- **EXERCISE**
Exactly transcribe the span of lines from the one containing "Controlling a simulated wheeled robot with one" through the final line of the entries, inclusive, and nothing outside it. Exclude the pictures.

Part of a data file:
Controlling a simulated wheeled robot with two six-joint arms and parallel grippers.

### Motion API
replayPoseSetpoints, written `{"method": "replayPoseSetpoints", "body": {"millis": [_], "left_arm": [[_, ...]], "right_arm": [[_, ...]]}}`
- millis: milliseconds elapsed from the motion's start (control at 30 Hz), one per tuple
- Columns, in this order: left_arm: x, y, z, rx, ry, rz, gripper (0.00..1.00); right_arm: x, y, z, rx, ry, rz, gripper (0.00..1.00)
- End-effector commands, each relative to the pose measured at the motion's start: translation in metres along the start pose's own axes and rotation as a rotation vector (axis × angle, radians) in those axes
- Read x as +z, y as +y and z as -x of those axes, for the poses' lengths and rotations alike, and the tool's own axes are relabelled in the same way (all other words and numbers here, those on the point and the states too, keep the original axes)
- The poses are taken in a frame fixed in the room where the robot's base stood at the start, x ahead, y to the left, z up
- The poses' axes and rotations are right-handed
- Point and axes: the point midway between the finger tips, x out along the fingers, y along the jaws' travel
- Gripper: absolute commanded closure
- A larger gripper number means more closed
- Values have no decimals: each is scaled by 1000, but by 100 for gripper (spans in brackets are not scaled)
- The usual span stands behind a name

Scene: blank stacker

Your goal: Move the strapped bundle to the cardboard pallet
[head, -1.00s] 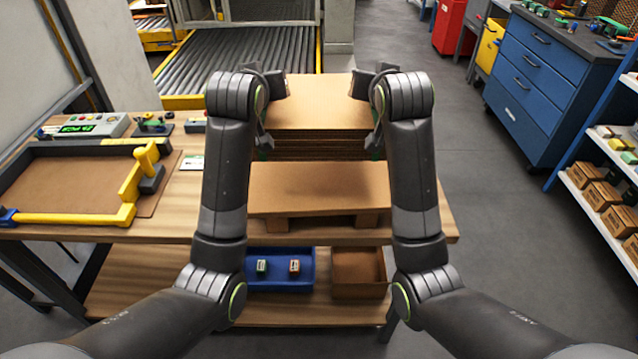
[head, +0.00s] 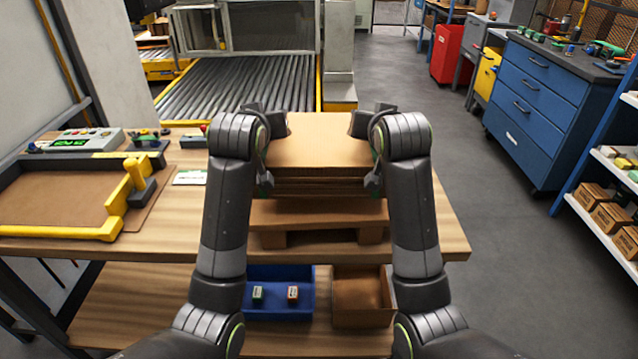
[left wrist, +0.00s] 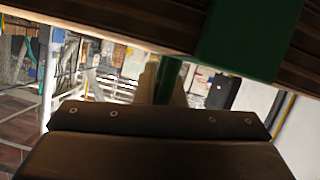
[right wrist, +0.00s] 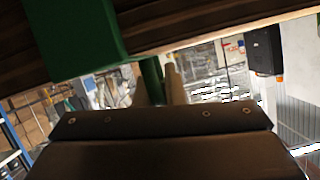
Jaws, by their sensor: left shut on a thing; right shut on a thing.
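The strapped bundle (head: 318,146), a flat stack of brown cardboard sheets, is held level between my two grippers. My left gripper (head: 265,180) is shut at its left side and my right gripper (head: 374,182) at its right side. In the wrist views a green strap runs over the stack's edge, in the left one (left wrist: 250,40) and in the right one (right wrist: 85,35); green material passes between the fingers. The cardboard pallet (head: 320,213) is on the table below the bundle, its front part showing. Whether the bundle touches it is hidden.
The wooden table (head: 440,232) has a yellow-edged tray (head: 60,232) and a control box (head: 80,140) on the left. A blue bin (head: 280,308) and a cardboard box (head: 362,300) stand on the lower shelf. A roller conveyor (head: 240,85) lies behind.

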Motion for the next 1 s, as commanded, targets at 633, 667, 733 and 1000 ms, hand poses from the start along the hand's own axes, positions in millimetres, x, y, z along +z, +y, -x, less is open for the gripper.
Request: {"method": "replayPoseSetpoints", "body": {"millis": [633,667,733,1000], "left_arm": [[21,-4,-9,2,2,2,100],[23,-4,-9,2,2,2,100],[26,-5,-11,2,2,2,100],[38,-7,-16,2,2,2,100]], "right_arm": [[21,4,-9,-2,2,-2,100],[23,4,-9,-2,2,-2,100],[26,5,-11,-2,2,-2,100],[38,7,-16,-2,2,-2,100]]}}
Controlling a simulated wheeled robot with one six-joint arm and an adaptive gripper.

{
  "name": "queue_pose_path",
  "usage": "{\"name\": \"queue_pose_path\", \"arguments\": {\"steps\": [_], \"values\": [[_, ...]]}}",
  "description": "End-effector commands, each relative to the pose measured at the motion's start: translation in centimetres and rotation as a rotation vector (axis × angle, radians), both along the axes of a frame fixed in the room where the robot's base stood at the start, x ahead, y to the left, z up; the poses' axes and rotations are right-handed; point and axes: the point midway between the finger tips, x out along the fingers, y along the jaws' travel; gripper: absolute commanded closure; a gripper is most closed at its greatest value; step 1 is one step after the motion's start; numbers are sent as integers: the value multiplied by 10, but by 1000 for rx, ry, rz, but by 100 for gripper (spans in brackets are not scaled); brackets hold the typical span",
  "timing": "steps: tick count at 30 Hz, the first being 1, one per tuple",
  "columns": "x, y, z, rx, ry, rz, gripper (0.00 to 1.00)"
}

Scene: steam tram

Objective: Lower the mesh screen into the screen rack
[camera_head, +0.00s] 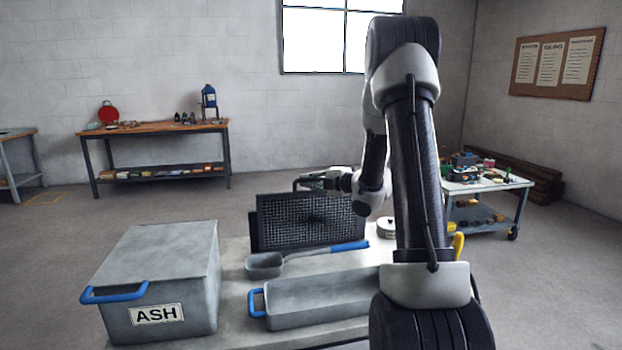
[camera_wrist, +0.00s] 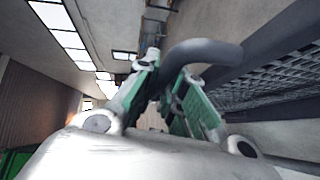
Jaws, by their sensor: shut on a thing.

- **OUTPUT FOR THIS TASK**
Controlling a simulated wheeled robot with one six-joint arm and an adaptive gripper.

{
  "name": "queue_pose_path",
  "usage": "{\"name\": \"queue_pose_path\", \"arguments\": {\"steps\": [_], \"values\": [[_, ...]]}}",
  "description": "End-effector commands, each relative to the pose measured at the motion's start: translation in centimetres and rotation as a rotation vector (axis × angle, radians), both along the axes of a frame fixed in the room where the robot's base stood at the start, x ahead, y to the left, z up; the poses' axes and rotations are right-handed; point and axes: the point midway between the finger tips, x out along the fingers, y along the jaws' travel; gripper: absolute commanded closure; a gripper is most closed at its greatest value; step 1 is one step after the motion's start; numbers are sent as integers: the value multiplied by 10, but by 1000 for rx, ry, rz, but by 100 for gripper (spans in brackets are not scaled); brackets hold the typical span",
  "timing": "steps: tick count at 30 Hz, the first being 1, one per tuple",
  "columns": "x, y, z, rx, ry, rz, gripper (0.00 to 1.00)"
}

Scene: steam tram

Objective: Lower the mesh screen into the screen rack
[camera_head, +0.00s] 
[camera_wrist, +0.00s] 
Jaws, by their sensor: shut on a thing.

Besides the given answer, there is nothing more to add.